In the South Block, Valley’s peaking dissent has already triggered a wave of unease. As counter-mechanism, a press report suggests, Delhi has come up with an old antidote: freezing funds of the pro-freedom camp.

Interestingly, foreign funding is Delhi’s old war cry against Kashmir’s pro-freedom camp. Even recently, both the Delhi politicians, and the news anchors connected “unrelated dots” between the street protests and funds. In Kashmir, however, the common retort over such outlying conclusions remains: Delhi is either deliberately buying lies on Kashmir or the pro-India politicians feed it wrongly.

Amid this growing unease, Governor NN Vohra’s recent Delhi summon unwittingly underlined ‘some-desperate-move’ on the radar. But as the proverbial iron-curtain prevails over the minutes of the Vohra-Modi meeting, the political watchers believe that getting firsthand information from its “constitutional spy” in the Valley apparently hints at the BJP-led NDA government’s altering posture on Kashmir—where so far, says Rasheed, the ‘Doval doctrine’ was being followed in “letter and spirit”.

And then, there are political deadlines to meet. Set to tame the valley’s tiger that, many argue, was never so wild, these political ticking clocks have already created a lot of buzz. Home Minister Rajnath Singh sets a one year timeline against Mehbooba Mufti’s 90-day stage to restore the calm. However, the coming events have already cast their shadows.

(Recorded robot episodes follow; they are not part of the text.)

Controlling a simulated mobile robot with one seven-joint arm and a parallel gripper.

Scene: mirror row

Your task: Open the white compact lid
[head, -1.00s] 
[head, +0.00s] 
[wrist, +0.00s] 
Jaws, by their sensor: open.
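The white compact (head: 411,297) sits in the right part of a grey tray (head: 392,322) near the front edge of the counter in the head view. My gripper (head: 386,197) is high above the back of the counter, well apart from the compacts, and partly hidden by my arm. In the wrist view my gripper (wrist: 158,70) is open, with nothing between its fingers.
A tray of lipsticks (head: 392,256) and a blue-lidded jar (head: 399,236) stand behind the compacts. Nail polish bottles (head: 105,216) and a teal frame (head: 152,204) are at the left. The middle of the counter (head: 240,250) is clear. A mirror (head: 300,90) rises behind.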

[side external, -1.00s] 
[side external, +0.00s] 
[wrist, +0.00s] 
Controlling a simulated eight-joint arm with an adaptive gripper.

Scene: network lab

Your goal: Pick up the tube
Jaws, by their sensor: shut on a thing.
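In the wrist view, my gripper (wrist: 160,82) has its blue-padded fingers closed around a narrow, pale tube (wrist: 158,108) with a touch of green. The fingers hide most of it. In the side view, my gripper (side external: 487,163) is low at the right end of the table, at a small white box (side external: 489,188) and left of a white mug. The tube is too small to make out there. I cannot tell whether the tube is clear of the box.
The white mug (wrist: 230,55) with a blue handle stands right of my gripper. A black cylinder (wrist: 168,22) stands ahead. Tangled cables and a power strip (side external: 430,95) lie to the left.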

That Delhi once again means martial business in Kashmir over dialogue appears certain. Be it the army’s chopper-driven combing exercise in Shopian’s 27 villages, or the return of CASO, the counterinsurgency machinery now stands oiled like never before in Kashmir’s recent past.

In Srinagar, where Mufti Jr. is back with her summer darbar, despite her ally BJP’s grouse, the security grid is busy chalking out a new strategy to deal with the protests, especially the one led by the students.

Already, the technology used by the young lot to express their views, has been put under a partial gag. By downing the Server 31 times since 2002, the state has clearly signaled that it makes no peace with Kashmir’s social media handling. This bossy treatment has already backfired. Despite the fresh embargo, Kashmiris have found a way out through proxies and VPNs to continue using the social media.

Dissent voices continue to stay vocal — even after the State crackdown, detaining thousands since the last year, when the adored guerrilla’s killing triggered the signature summer revolt. This is happening despite the state opening many fronts to deal with the young, who many say, are driven with change the system motto than share in it.

Perhaps that’s why the Budgam trio was behaving like hawks outside a polling booth at Budgam’s Hushroo village on April 9. They asserted that they were never so clear in their lives: “Last time, when we fell in lines before the polling booths, we tried to defeat the shroud thieves — only to elect those who went on to steal the eyes of our children!”